/---

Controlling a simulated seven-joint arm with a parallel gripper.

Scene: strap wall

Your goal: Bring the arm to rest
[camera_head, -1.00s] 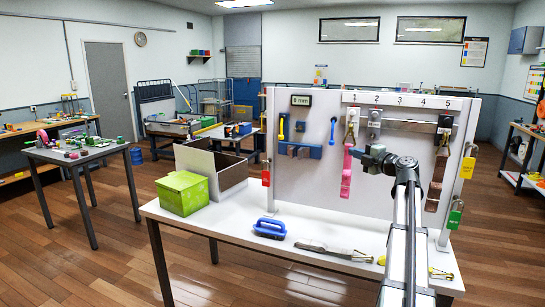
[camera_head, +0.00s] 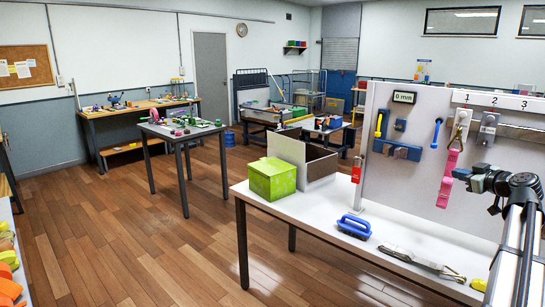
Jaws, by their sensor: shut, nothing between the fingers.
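My arm comes in from the lower right in the head view, and my gripper (camera_head: 464,174) is at its end in front of the strap wall. The gripper is shut and empty. Its tips point left, at the right edge of a pink strap (camera_head: 447,180). The strap hangs down from a metal clip below number 1. I cannot tell whether the tips touch the strap. The strap wall (camera_head: 400,190) is a pale upright panel on a white table (camera_head: 325,196). Its right part is out of view.
On the table stand a green box (camera_head: 272,180) and an open box (camera_head: 318,160). A blue-handled tool (camera_head: 354,227) and a flat grey strap (camera_head: 420,262) lie in front of the panel. A red padlock (camera_head: 356,170) hangs at the panel's left edge.

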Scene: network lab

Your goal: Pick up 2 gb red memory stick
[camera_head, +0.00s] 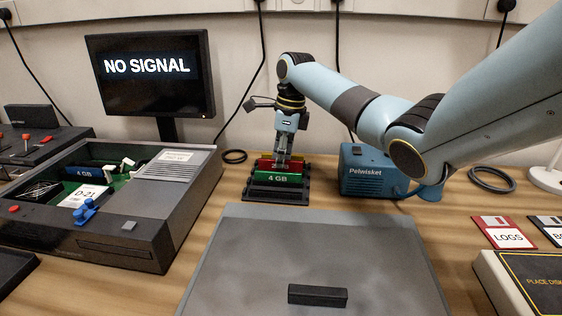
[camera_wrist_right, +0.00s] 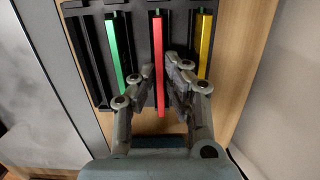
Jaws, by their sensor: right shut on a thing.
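The red memory stick (camera_wrist_right: 159,70) stands in a black slotted rack between a green and a yellow stick in the right wrist view. My right gripper (camera_wrist_right: 167,68) has its fingers on both sides of the red stick and is shut on it. In the head view, my right gripper (camera_head: 283,158) points down at the rack (camera_head: 260,192). The label of the red stick is not readable. My left gripper is not in view.
An open computer case (camera_head: 170,215) with a 4 GB blue stick inside stands at the left. A blue Pelwisket box (camera_head: 370,172) is right of the rack. A grey closed case (camera_head: 310,245) fills the front. The yellow stick (camera_wrist_right: 205,45) is close to the right finger.

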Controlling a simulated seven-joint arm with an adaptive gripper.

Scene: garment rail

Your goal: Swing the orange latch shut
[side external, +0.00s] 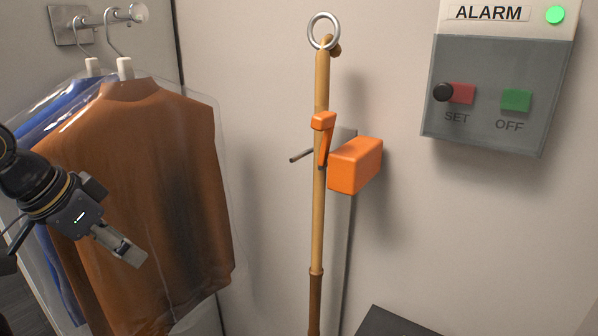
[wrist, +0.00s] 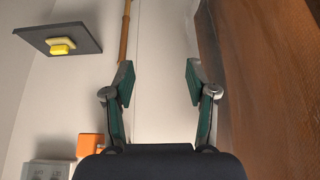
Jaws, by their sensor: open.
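The orange latch (side external: 324,136) is a small tapered arm with a thicker upper end. In the side view it overlaps the upper part of a wooden pole (side external: 322,85) beside an orange block (side external: 356,165) on the wall. Whether it touches the pole is unclear. A thin grey pin (side external: 301,156) sticks out left of the pole. My gripper (side external: 135,257) is at the left, in front of the garments and well apart from the latch. In the wrist view my gripper (wrist: 159,80) is open and empty, with the orange block (wrist: 90,145) at lower left; I cannot make out the latch there.
A brown garment (side external: 140,170) and a blue one (side external: 60,105) hang in clear covers from a wall rail (side external: 105,17). An alarm box (side external: 490,105) is at upper right. A dark shelf (wrist: 55,38) holds a yellow object (wrist: 62,47). Bare wall lies between garments and pole.

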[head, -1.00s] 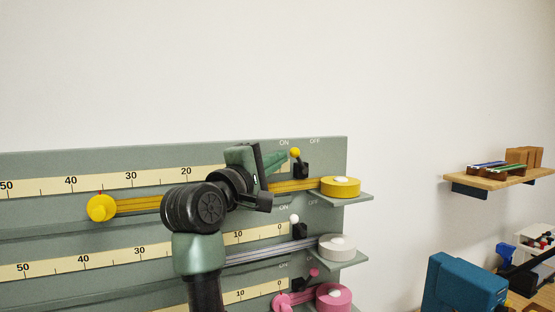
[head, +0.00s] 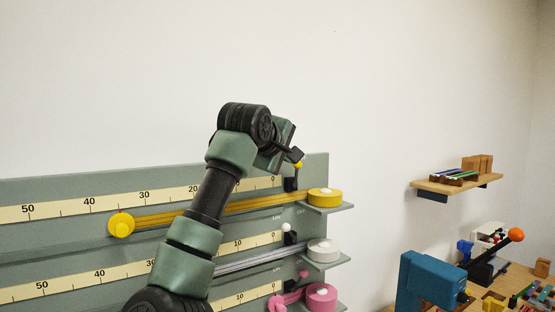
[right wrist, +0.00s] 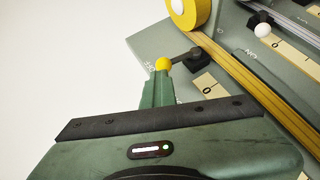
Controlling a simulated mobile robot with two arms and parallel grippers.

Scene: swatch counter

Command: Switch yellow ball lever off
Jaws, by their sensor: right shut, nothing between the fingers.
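The yellow ball lever (head: 297,165) is at the top row of the green-grey panel, with a black base (head: 290,183). Its ball leans right of the base, toward the yellow roll. The ON and OFF words above it are hidden by my right gripper in the head view. My right gripper (head: 295,155) is shut and empty, its tips right at the ball. In the right wrist view the ball (right wrist: 163,64) shows at the shut green fingertips (right wrist: 156,90), seemingly touching or very close. The left gripper is not in view.
The yellow roll (head: 324,197) sits on a small ledge right of the lever. White-ball (head: 287,228) and pink-ball (head: 303,274) levers stand below. A wall shelf (head: 455,184) and a blue box (head: 429,281) are at right. Bare wall lies above the panel.

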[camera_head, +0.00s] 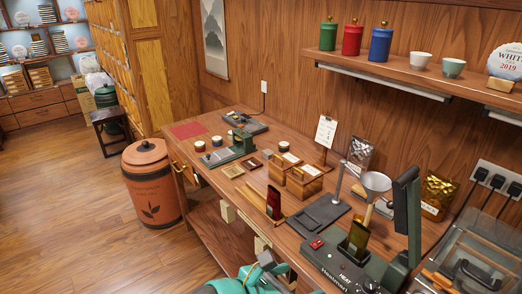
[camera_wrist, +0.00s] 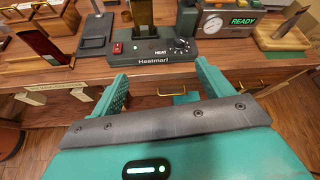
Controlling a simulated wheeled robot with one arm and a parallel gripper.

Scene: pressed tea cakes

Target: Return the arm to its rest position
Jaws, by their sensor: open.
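My gripper (camera_wrist: 161,72) shows in the wrist view as two teal fingers set well apart. There is nothing between them. They point toward the front edge of the wooden workbench (camera_wrist: 60,72), with a dark heat sealer (camera_wrist: 150,49) marked "Heatmarl" beyond them. In the head view, part of my teal arm end (camera_head: 262,275) shows at the bottom edge, in front of the bench; its fingers are not clear there. The heat sealer (camera_head: 338,268) stands on the bench to its right, with an amber pouch (camera_head: 357,238) upright at it.
A machine with a "READY" display (camera_wrist: 243,20) stands right of the sealer. In the head view, wooden boxes (camera_head: 304,181) and a grey pad (camera_head: 318,214) lie on the bench. A terracotta bin (camera_head: 152,185) stands at the bench's left end. The floor (camera_head: 60,220) at left is clear.

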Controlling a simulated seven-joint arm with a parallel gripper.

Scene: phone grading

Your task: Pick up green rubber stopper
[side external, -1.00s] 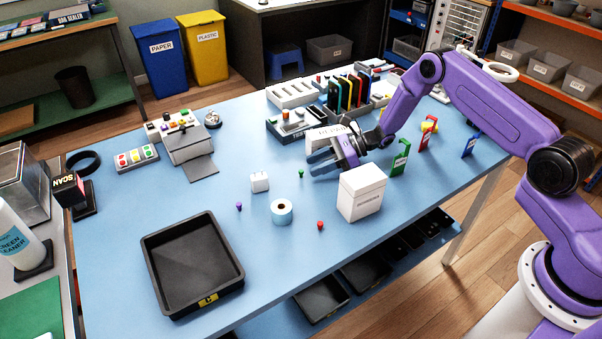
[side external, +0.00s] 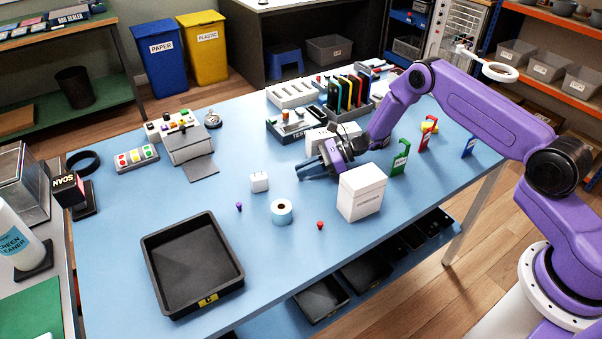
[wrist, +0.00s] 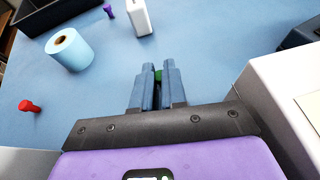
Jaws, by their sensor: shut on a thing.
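The green rubber stopper (wrist: 158,76) shows in the wrist view as a small green piece between the tips of my gripper's fingers. My gripper (wrist: 157,72) is shut on it, low over the blue table top; I cannot tell whether the stopper still touches the table. In the side external view my gripper (side external: 301,171) reaches left, just behind the white box, and its fingers hide the stopper there.
A white box (side external: 361,192) stands close in front of my gripper. A tape roll (side external: 281,211), a white charger (side external: 259,182), a purple stopper (side external: 238,206) and a red stopper (side external: 320,225) lie nearby. A black tray (side external: 192,264) sits at the front left.

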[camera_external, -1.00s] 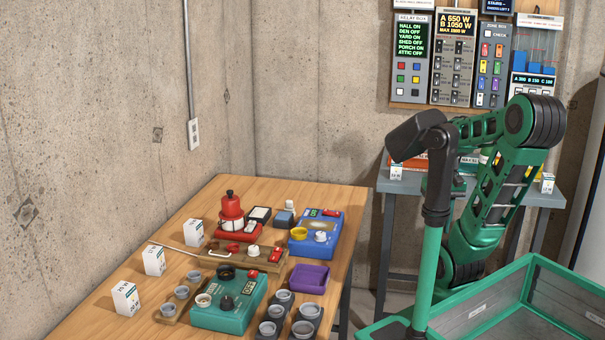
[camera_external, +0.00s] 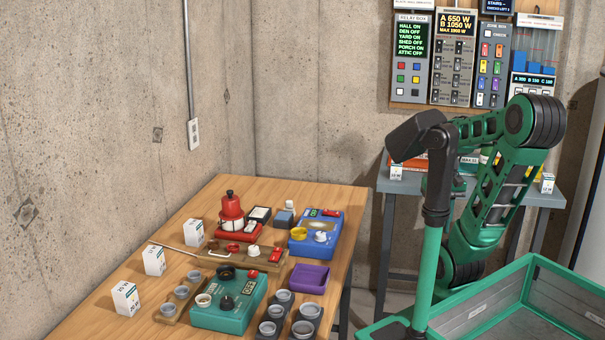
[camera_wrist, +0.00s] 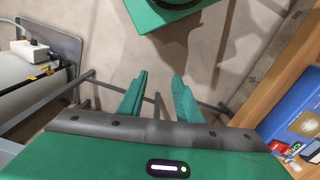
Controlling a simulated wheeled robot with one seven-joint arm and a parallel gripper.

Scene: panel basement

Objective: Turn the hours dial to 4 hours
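Which control is the hours dial cannot be told, as the labels are too small to read. A teal box (camera_external: 215,318) with dark knobs and a small display stands at the front of the wooden table (camera_external: 215,195). A blue box (camera_external: 334,226) with a display, a yellow part and a white knob (camera_external: 320,237) stands farther back; a blue device also shows at the right edge of the wrist view (camera_wrist: 285,122). My gripper (camera_wrist: 159,80) is open and empty, its green fingers apart over the floor, away from both boxes. In the external view its fingers are hidden.
Between the boxes lie a wooden board (camera_external: 225,257) with small controls and a purple tray (camera_external: 310,278). Grey cups, white cartons (camera_external: 125,298) and a red device (camera_external: 231,210) crowd the table. A grey bench (camera_external: 390,185) stands behind, below wall panels (camera_external: 410,80).

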\---

> _Goal of the exercise_
Select all lines in the listing above where the word "Your" appears, and show them.

> _Expected output_
Your goal: Bring the arm to rest
Your goal: Pick up 2 gb red memory stick
Your goal: Swing the orange latch shut
Your task: Pick up green rubber stopper

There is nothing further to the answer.